** Aim **
Copy whichever lines contain the string "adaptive".

** Given data **
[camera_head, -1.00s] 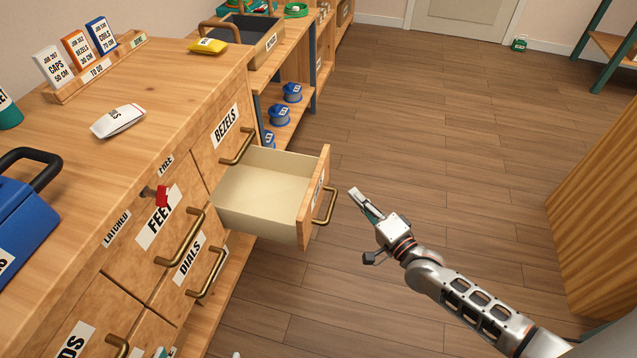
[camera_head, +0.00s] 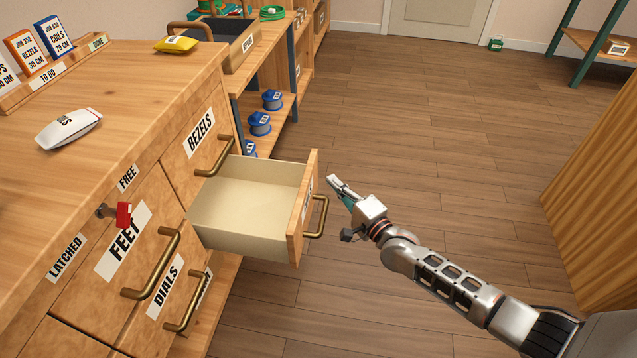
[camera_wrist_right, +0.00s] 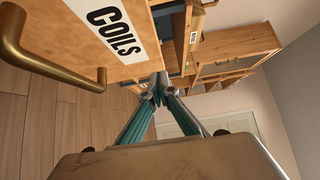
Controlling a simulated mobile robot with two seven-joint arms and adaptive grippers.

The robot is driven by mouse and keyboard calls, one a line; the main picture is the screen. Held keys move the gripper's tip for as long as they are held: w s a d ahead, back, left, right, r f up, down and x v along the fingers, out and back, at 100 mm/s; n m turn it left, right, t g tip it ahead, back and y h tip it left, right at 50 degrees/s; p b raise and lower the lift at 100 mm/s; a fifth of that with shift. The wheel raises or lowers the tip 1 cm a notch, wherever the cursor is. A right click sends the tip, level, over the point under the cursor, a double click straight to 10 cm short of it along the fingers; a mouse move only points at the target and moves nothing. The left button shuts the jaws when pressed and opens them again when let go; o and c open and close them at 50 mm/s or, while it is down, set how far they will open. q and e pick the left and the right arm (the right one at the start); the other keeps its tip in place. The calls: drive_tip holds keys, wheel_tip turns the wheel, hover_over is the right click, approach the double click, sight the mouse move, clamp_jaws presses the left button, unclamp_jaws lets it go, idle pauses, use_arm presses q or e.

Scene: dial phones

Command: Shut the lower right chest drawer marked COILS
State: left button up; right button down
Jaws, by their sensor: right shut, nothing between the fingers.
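The COILS drawer (camera_head: 250,205) of the wooden chest is pulled out and empty, its cream inside showing in the head view. Its front carries a brass handle (camera_head: 321,216). In the right wrist view the drawer front (camera_wrist_right: 85,50) with its COILS label and handle (camera_wrist_right: 45,60) fills the upper left. My right gripper (camera_head: 333,181) is shut and empty, just right of the drawer front near its far end. Its teal fingers meet at the tips in the wrist view (camera_wrist_right: 158,88). Whether they touch the front is unclear. My left gripper is out of view.
A FEET drawer (camera_head: 110,255), a DIALS drawer (camera_head: 165,300) and a BEZELS drawer (camera_head: 190,140) look shut. A red-handled latch (camera_head: 123,213) sits between FREE and LATCHED labels. The floor (camera_head: 420,140) to the right is clear.

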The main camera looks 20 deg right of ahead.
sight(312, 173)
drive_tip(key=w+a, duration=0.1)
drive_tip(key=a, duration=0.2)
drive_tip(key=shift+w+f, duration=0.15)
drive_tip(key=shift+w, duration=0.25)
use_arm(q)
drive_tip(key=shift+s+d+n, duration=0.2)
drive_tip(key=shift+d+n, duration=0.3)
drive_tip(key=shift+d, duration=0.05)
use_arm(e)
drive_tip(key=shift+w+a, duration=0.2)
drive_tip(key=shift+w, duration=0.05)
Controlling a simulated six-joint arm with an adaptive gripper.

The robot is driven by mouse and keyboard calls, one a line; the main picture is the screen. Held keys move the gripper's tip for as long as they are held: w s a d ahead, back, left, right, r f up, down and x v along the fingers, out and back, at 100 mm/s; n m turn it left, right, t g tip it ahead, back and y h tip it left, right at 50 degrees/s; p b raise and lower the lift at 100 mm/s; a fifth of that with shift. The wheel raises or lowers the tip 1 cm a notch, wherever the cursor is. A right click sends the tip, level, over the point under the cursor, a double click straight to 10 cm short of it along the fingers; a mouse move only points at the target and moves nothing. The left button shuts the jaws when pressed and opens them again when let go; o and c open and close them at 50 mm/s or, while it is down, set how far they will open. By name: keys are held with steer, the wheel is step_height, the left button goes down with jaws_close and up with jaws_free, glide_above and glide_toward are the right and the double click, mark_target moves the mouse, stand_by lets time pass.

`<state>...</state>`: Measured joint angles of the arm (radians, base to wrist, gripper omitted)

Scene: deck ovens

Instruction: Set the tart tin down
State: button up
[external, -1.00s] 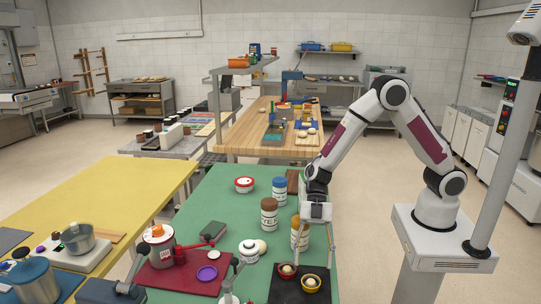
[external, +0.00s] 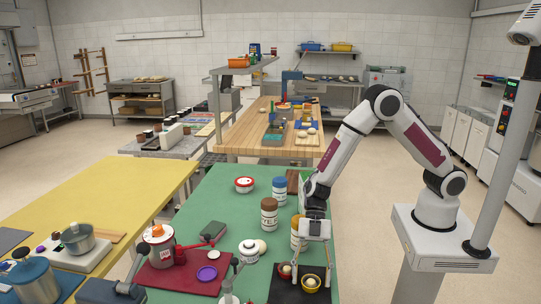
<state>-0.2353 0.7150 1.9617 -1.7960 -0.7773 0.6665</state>
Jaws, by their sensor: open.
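Two small round tins stand on a dark mat at the near right end of the green table: a red one (external: 284,272) on the left and a yellow one (external: 311,284) on the right. Each holds a pale round piece. Which of them is the tart tin, I cannot tell. My gripper (external: 314,268) points down above the yellow tin with its fingers spread open. One finger comes down near the gap between the tins, the other at the yellow tin's right. Whether the fingers touch it is too small to tell.
On the green table (external: 222,194), a yellow-labelled jar (external: 296,236) stands just behind my gripper, partly hidden. Brown-lidded (external: 269,214) and blue-lidded (external: 279,190) jars stand further back. A white-lidded pot (external: 249,251) and a red mat (external: 184,283) lie left.

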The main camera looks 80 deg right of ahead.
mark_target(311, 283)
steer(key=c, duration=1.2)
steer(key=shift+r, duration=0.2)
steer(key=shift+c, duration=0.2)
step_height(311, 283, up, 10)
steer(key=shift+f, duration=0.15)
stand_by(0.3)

** Task output **
Controlling a simulated mobile robot with two seven-joint arms and adaptive grippers.
Controlling a simulated six-joint arm with an adaptive gripper.

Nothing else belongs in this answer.